A software defect in the Duo Authentication Proxy caused some Authentication Proxies to not properly re-establish connectivity with the Duo authentication service even after the AWS connectivity issues were resolved. Because Duo Single Sign-On and on-premises Active Directory Sync rely upon the Authentication Proxy, these capabilities continued to fail for impacted customers until the affected Authentication Proxies were restarted by customer administrators. Duo plans to notify customers via email who we believe need to restart the Authentication Proxy service. This information was also provided on 2021-12-15 via Duo’s Status Page.
Opportunities for Improvement
Prompt incident identification and communication are primary areas of concern. We know service availability is vital to our customers and prompt communication helps our customers make informed decisions. We apologize and look to improve in the following areas:
Improve the time to identify an incident:
Status Page updates and communication to our stakeholders:
Our Duo Integrations team is already working on a fix for the software defect found in the Duo Authentication Proxy that caused some Authentication Proxies to not properly re-establish connectivity.

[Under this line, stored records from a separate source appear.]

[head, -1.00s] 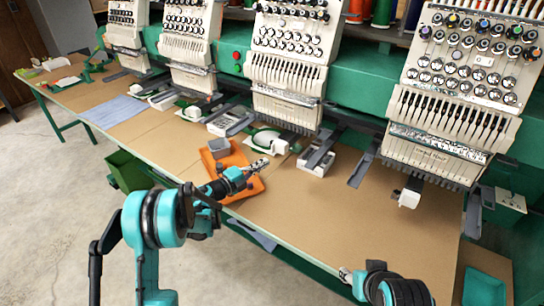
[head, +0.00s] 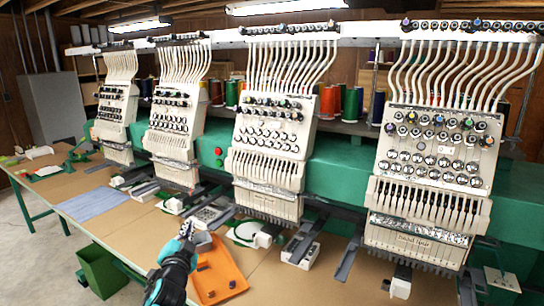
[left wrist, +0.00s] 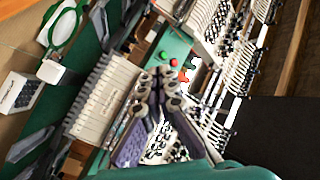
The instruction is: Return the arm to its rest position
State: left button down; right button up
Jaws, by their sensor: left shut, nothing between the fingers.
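My left gripper (head: 187,228) is in the lower middle of the head view, pointing up and away, in front of the work table (head: 120,218). Its fingers are together, with nothing between them. The left wrist view also shows the gripper (left wrist: 158,78), its dark fingers close together against the embroidery machine heads. Beside the gripper in the head view, an orange tray (head: 228,264) lies on the table, and a grey box (head: 201,240) is partly hidden behind the fingers. My right gripper is not in view.
Embroidery machine heads (head: 268,150) line the back of the table, with white and grey parts (head: 300,250) sticking out below them. A blue cloth (head: 92,203) lies at left. A green bin (head: 102,272) stands by the table's front edge. The brown tabletop has bare stretches.

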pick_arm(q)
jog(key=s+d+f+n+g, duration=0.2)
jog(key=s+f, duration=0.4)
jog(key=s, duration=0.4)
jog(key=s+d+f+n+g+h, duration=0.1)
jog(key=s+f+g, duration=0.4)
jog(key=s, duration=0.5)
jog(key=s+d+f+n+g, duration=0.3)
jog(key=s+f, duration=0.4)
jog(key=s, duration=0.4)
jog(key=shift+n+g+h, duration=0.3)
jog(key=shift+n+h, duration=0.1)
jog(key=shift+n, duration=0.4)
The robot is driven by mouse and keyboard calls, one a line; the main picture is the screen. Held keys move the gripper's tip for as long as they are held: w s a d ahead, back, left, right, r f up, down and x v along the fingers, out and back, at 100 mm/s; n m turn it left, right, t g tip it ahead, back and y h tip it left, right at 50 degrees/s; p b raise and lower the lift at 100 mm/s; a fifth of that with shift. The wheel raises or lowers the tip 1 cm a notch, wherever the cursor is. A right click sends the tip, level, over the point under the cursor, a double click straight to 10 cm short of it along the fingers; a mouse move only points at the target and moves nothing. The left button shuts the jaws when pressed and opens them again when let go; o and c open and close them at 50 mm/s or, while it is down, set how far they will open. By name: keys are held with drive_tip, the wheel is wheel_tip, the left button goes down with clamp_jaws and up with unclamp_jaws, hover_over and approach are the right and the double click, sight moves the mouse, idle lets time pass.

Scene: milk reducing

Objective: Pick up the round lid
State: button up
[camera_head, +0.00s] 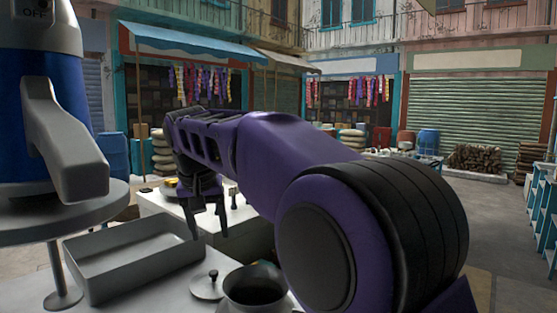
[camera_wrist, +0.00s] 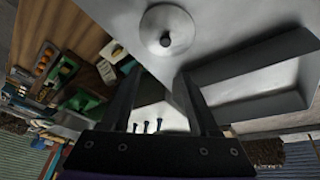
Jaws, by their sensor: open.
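The round lid (camera_head: 207,287) is a grey metal disc with a small knob on top. It lies flat on the light counter in the head view, between the tray and the dark-mouthed pot (camera_head: 253,290). In the wrist view the lid (camera_wrist: 152,24) is near the top middle, with its knob in sight. My gripper (camera_head: 208,236) is open and empty, fingers pointing down, above and behind the lid in the head view. In the wrist view my gripper (camera_wrist: 161,73) has its two fingers apart, with the lid beyond the tips and not between them.
A rectangular metal tray (camera_head: 82,247) sits left of the lid; it also shows in the wrist view (camera_wrist: 222,70). A large blue and grey machine (camera_head: 72,140) stands at the left. A white counter (camera_head: 240,228) with small items is behind. My arm covers the middle.

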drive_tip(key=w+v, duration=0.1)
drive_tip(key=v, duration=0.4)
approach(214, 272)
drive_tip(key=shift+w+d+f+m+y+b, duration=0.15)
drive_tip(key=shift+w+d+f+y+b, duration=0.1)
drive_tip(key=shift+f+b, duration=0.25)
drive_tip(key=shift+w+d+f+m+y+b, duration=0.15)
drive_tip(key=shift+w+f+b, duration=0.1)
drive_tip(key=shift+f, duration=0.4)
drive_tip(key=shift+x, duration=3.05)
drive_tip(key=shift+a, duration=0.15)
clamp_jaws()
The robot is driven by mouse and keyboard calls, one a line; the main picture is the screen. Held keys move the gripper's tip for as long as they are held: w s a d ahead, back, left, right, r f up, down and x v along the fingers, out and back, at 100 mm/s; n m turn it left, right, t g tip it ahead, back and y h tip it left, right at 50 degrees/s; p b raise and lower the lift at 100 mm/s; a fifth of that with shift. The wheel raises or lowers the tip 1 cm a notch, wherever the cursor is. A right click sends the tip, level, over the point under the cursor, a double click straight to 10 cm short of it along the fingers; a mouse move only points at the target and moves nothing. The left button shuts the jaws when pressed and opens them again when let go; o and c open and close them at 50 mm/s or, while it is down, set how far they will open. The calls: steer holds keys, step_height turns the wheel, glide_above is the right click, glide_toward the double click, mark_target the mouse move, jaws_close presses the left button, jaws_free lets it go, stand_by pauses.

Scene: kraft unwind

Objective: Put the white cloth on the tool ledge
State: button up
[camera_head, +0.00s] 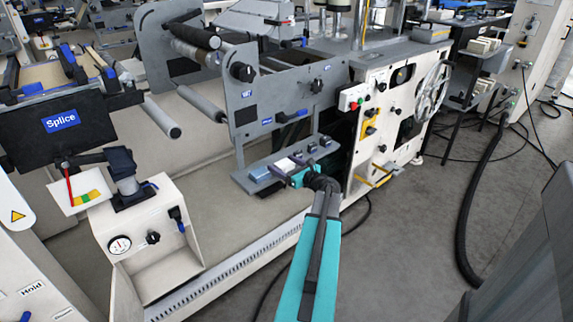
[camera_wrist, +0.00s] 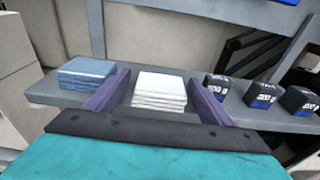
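The white cloth (camera_wrist: 160,90) is a folded, layered stack on a grey ledge (camera_wrist: 45,92) in the wrist view. My gripper (camera_wrist: 157,88) is open, with one purple finger on each side of the cloth and gaps between. I cannot tell whether the fingertips reach down beside it or stop short.
A folded blue cloth (camera_wrist: 87,72) lies left of the gripper; it also shows in the head view (camera_head: 260,174). Several small black boxes (camera_wrist: 257,94) stand to the right on the ledge. A grey machine plate (camera_head: 280,95) rises behind. The white gauge stand (camera_head: 155,240) is at left.

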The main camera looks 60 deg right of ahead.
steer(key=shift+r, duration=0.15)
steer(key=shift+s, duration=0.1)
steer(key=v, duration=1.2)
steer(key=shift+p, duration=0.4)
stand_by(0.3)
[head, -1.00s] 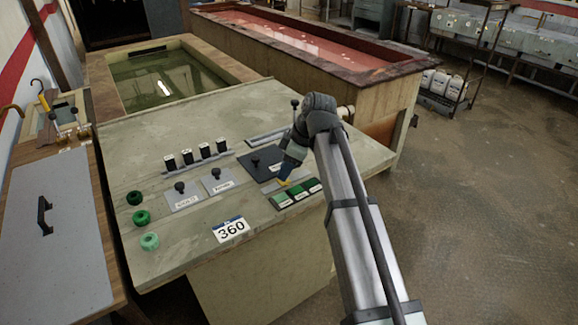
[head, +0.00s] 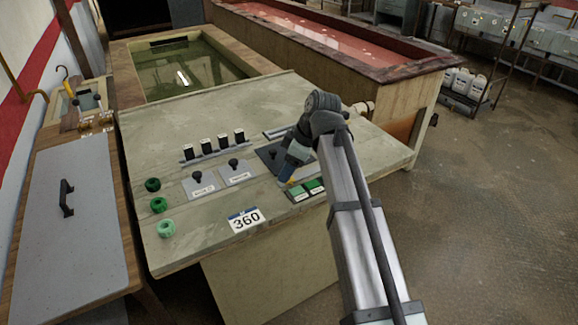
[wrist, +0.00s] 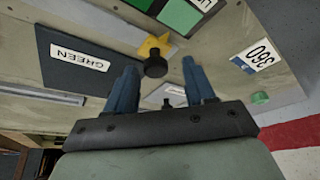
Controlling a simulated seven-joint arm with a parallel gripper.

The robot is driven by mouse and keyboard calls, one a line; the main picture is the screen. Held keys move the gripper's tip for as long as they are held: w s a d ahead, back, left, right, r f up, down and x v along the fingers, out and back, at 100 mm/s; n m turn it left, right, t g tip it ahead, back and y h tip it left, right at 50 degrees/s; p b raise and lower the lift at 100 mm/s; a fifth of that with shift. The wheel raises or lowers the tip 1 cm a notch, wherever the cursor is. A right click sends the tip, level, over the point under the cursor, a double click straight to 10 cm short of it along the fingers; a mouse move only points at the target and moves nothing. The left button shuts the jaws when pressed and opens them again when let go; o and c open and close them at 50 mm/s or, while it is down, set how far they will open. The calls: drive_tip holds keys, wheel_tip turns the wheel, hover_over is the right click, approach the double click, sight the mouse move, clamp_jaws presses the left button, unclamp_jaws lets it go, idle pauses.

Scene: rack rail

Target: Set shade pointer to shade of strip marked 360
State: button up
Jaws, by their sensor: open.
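A black knob (wrist: 155,66) with a yellow, pointed piece (wrist: 155,44) under it stands on the console by the green swatches (wrist: 180,14). In the head view a bit of yellow (head: 291,184) shows by the gripper; the knob is hidden there. A white tag reading 360 (head: 246,220) lies at the console's front; it also shows in the wrist view (wrist: 257,57). My gripper (wrist: 160,66) is open and empty, its blue fingers to either side of the knob in the picture. I cannot tell how close they are. In the head view my gripper (head: 287,176) is above the swatches.
Green spools (head: 158,205) line the console's left edge. Two labelled plates with black knobs (head: 234,163) and a row of black-and-white pieces (head: 222,141) stand left of the gripper. A dark plate marked GREEN (wrist: 80,64) is beside it. The console's front left is mostly clear.

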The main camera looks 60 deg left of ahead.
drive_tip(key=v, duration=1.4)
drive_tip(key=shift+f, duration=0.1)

Failmode is a configuration that is available as an integration level setting for some applications, which deals with behavior when Duo services cannot be reached. We have received feedback about unexpected Failmode behavior and are actively working on this. In the meantime, Duo’s Business Continuity Guide is our best resource for helping customers operate effectively in the event of an outage, and has more details about how Failmodes work for our various applications.
Improving resilience is top of mind at Duo. The Duo team will use data collected during this incident to influence future infrastructure-related decisions regarding platform resilience. Our architectural improvements for outages look to improve our resiliency, limit blast radius and failure domains, and manage appropriate complexity. Our work will continue to improve situations where an entire region is degraded, as happened in this incident, and automate recovery.